= Exercise description =
How many lines of these entries hold the string "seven"? Reply with the number alone.

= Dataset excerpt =

↓↓↓

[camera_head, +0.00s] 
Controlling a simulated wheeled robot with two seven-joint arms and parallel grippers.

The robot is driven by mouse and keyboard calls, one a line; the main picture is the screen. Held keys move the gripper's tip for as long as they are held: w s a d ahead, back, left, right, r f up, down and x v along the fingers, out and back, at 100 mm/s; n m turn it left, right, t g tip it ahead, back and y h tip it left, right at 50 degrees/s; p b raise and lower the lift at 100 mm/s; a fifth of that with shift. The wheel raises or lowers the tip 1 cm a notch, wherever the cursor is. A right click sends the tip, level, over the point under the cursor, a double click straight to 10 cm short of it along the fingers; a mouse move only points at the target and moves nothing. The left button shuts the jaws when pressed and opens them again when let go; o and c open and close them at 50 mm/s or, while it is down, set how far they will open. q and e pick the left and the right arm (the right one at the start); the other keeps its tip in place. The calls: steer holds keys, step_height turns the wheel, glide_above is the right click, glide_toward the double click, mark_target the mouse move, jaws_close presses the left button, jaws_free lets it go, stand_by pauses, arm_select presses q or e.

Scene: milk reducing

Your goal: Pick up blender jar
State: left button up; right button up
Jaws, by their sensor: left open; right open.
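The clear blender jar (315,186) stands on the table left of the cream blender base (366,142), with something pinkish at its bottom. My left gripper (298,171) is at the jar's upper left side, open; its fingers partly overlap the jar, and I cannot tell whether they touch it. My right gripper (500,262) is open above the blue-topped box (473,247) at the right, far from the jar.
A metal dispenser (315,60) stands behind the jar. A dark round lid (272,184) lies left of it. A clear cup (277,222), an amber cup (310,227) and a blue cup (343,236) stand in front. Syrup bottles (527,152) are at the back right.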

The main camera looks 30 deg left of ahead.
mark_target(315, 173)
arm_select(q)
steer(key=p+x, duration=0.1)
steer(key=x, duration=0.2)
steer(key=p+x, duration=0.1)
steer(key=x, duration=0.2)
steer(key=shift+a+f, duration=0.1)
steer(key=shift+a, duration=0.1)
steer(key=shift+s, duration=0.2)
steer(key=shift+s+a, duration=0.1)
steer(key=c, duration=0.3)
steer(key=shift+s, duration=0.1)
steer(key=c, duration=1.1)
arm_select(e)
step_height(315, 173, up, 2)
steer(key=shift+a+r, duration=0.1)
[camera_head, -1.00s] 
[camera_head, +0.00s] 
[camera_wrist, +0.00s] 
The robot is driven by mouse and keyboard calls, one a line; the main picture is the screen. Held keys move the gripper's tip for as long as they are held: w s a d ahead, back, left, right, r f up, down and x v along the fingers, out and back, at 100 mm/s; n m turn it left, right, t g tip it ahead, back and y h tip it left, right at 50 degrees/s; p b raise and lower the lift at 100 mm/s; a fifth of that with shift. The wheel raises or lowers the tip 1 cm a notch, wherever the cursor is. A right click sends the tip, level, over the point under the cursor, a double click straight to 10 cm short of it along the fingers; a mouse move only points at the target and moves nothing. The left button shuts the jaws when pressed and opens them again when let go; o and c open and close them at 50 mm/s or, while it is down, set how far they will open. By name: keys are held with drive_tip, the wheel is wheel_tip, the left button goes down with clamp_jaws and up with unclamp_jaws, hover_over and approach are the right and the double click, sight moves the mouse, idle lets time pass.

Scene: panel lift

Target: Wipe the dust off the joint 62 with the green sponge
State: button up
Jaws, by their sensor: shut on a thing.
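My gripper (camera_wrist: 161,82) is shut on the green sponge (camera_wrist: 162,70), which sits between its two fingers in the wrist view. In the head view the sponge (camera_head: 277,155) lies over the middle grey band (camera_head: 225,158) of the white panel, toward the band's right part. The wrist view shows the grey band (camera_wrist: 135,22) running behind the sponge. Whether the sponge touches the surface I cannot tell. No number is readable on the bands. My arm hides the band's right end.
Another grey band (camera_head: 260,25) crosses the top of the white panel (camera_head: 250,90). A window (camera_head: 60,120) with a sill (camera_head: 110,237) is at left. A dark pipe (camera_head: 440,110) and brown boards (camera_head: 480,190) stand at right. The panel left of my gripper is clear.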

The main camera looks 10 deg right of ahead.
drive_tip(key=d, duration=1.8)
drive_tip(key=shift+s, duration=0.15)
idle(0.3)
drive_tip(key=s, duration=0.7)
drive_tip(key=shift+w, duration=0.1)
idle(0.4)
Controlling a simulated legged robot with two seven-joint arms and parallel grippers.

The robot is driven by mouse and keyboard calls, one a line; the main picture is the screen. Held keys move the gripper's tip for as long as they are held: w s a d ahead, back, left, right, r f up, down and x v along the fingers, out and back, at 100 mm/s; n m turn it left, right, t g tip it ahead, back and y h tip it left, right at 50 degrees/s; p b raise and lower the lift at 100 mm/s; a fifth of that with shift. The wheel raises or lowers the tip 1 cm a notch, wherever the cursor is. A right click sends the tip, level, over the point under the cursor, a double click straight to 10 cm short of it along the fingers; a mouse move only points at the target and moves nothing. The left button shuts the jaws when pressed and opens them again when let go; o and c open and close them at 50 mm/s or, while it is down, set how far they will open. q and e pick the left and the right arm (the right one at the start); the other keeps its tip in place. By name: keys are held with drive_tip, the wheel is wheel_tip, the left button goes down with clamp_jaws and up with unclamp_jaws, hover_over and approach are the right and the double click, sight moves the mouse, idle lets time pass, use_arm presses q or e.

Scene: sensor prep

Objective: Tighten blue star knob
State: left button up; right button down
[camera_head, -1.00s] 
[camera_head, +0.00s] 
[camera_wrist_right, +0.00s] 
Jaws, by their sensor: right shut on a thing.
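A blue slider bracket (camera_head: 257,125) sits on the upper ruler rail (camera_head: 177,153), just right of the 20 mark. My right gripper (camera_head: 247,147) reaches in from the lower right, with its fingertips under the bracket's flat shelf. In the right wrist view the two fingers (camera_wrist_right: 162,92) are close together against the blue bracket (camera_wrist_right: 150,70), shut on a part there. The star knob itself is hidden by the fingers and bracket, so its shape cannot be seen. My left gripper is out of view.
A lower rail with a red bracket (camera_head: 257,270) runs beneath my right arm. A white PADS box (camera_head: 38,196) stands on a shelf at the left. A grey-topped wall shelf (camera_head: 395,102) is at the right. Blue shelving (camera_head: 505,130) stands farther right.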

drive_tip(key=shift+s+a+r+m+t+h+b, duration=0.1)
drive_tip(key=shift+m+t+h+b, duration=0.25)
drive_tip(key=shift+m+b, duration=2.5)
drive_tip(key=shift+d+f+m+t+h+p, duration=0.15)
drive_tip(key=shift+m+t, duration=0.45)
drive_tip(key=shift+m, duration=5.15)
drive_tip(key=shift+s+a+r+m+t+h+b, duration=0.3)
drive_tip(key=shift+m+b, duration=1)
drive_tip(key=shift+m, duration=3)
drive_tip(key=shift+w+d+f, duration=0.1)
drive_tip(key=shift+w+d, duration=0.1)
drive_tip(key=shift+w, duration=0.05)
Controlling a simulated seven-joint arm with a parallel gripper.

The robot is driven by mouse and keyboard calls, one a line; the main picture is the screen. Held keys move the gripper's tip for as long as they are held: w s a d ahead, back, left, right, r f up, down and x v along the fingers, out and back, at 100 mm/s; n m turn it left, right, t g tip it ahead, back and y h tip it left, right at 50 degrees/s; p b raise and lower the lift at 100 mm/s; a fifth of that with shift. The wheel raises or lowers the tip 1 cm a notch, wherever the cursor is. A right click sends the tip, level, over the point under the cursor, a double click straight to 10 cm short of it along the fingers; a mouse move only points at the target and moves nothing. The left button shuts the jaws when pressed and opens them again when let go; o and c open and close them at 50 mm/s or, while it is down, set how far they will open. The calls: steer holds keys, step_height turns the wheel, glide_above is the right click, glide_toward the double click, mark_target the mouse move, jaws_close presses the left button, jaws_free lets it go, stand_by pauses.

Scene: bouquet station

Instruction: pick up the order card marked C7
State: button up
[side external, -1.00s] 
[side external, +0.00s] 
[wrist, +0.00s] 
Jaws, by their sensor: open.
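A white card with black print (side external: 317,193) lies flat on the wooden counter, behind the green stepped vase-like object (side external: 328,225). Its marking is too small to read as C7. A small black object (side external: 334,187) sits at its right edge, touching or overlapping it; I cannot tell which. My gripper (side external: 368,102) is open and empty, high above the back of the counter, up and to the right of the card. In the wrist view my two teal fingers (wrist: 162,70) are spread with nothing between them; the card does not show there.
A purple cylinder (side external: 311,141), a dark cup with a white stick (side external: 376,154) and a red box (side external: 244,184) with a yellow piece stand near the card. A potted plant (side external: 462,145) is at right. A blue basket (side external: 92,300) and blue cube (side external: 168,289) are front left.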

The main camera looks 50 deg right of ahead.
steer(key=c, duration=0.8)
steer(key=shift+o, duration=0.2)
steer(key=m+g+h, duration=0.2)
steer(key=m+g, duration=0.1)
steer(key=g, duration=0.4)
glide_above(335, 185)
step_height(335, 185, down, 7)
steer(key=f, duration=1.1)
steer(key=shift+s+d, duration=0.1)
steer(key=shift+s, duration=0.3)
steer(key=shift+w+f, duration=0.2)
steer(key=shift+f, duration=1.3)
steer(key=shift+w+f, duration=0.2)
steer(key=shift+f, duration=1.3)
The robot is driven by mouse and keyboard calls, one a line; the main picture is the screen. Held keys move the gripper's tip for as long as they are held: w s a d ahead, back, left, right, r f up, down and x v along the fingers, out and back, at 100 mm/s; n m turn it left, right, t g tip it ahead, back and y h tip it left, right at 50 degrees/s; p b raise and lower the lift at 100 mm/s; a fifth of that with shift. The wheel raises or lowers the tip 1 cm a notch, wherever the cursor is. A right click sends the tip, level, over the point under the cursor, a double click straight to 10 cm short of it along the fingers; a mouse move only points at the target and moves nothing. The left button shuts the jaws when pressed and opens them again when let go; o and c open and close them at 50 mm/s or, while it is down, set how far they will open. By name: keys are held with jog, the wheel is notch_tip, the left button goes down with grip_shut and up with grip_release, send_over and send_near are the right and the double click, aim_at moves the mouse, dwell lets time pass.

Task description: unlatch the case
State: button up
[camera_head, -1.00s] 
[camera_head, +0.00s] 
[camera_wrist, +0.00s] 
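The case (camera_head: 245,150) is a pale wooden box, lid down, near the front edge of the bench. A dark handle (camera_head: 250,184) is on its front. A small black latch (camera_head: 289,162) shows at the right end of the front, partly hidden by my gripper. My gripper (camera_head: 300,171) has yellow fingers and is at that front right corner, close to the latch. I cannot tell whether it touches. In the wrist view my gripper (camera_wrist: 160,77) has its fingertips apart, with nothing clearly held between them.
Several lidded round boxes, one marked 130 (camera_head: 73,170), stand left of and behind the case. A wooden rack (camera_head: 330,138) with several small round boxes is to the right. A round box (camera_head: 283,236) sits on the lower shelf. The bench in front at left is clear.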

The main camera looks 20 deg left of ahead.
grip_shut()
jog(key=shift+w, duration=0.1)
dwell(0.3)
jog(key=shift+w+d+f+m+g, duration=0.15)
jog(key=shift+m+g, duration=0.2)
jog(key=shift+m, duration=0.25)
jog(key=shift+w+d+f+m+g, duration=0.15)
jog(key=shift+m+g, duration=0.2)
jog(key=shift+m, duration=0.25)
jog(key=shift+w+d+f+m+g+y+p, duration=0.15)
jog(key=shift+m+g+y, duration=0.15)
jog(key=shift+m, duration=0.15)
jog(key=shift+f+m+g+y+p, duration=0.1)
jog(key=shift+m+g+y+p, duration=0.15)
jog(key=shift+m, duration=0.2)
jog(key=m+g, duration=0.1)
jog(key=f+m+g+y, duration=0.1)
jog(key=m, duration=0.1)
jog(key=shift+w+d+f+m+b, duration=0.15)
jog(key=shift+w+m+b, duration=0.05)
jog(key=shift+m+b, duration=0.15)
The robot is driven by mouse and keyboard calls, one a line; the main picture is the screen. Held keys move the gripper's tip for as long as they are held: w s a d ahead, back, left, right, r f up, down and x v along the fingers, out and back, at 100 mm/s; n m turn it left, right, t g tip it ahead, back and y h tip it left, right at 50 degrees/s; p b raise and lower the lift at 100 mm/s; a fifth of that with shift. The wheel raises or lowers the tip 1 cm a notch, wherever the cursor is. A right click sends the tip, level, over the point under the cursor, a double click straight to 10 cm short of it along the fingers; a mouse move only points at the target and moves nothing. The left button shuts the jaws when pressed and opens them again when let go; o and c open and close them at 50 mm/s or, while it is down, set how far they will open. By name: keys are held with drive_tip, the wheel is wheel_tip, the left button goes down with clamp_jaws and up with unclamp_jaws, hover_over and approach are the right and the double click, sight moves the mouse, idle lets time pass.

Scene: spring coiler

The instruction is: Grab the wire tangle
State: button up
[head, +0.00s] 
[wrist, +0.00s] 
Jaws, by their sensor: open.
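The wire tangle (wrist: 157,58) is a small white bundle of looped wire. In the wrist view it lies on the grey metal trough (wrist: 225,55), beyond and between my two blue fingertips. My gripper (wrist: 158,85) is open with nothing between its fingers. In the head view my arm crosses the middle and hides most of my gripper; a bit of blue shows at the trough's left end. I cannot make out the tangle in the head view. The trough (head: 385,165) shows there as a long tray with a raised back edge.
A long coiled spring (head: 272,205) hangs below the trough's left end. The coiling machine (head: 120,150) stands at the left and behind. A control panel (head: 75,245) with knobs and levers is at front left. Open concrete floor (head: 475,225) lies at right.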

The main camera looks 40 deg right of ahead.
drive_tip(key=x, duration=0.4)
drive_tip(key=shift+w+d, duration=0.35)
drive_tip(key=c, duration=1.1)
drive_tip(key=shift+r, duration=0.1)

↑↑↑

= Result of this exercise =
3